STORM BAY & NUBEENA
The Tasmanian Salmon Industry Plan released in May 2023 has indicated that most major expansions in the Salmon industry will be in Storm Bay and further offshore in Storm Bay!! - a rather vague statement.
The 2022 SNAPSHOT: INDUSTRIAL FARMED SALMON IN STORM BAY & TASMAN PENINSULA map shows the location of leases and the number of pens predicted or in use in those leases.
All Salmon leases off the Tasman Peninsula are owned and operated by Tassal. Land bases that service these leases are located off Badger Creek on the Roaring Beach Road and on the east side of Long Bay, Port Arthur.
Off Nubeena are the Creeses Mistake, Badger Creek, Billy Blue and West of Wedge Island leases.

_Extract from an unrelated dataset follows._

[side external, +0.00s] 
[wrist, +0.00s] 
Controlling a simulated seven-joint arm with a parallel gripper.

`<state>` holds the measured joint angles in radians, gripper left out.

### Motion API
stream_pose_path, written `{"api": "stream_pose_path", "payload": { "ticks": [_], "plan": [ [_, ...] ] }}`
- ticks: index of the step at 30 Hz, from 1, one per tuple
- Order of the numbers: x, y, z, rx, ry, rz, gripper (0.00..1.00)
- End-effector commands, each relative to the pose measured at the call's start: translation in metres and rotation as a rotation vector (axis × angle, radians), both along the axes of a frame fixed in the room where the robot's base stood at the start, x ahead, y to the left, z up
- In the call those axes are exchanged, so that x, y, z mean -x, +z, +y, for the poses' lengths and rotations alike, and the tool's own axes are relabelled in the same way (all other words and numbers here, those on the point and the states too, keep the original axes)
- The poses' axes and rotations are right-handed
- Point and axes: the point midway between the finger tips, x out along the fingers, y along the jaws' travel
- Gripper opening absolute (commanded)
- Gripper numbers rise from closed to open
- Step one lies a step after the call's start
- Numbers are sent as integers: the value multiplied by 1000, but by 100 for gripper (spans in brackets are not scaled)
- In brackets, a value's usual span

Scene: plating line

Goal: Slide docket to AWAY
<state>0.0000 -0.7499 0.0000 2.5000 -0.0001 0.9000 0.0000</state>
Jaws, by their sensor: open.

Petuna is seeking to change the lease configuration of its Storm Bay lease formally approved in 2019. This lease lies approximately 6km south east of Betsy Island, and 3.3 km off the Tassal West of Wedge lease. The Tasmanian Salmon Industry Plan has assured us that Fish farms will be moving out of shallow bays and further offshore in Storm Bay. This new proposed lease is NOT offshore, it is in the channel leading into the fragile environments of Frederick Henry Bay and Norfolk Bay - home to critically endangered handfish, a shark sanctuary, and adjacent to nature reserves. It will affect recreational fishers, popular surfing sites and coastal residential areas with noise, light, visual, and nutrient pollution.
OCT 2023
No baffling effect of salmon pens? Blowing over 20 knots across the Creeses Mistake lease off Nubeena - look at the smooth water downwind of the pens and between the pens. Tons and tons and tons of plastic piping and netting above and below water 'baffling' the normal current and wind effect - in shallower bays this affects the dispersal of massive pollution (salmon poo) from the salmon swimming in endless circles in the pens.
August 2021
White Beach residents were dismayed to find algae covering the little beach near the jetty. One resident says he couldn’t walk on the sand when he went there. These blooms are washing up with greater frequency than ever before and indicates high nutrients loads in the bay. Independent scientists have informed the public that the greatest local contributor to nutrients in the bay is the local salmon farm.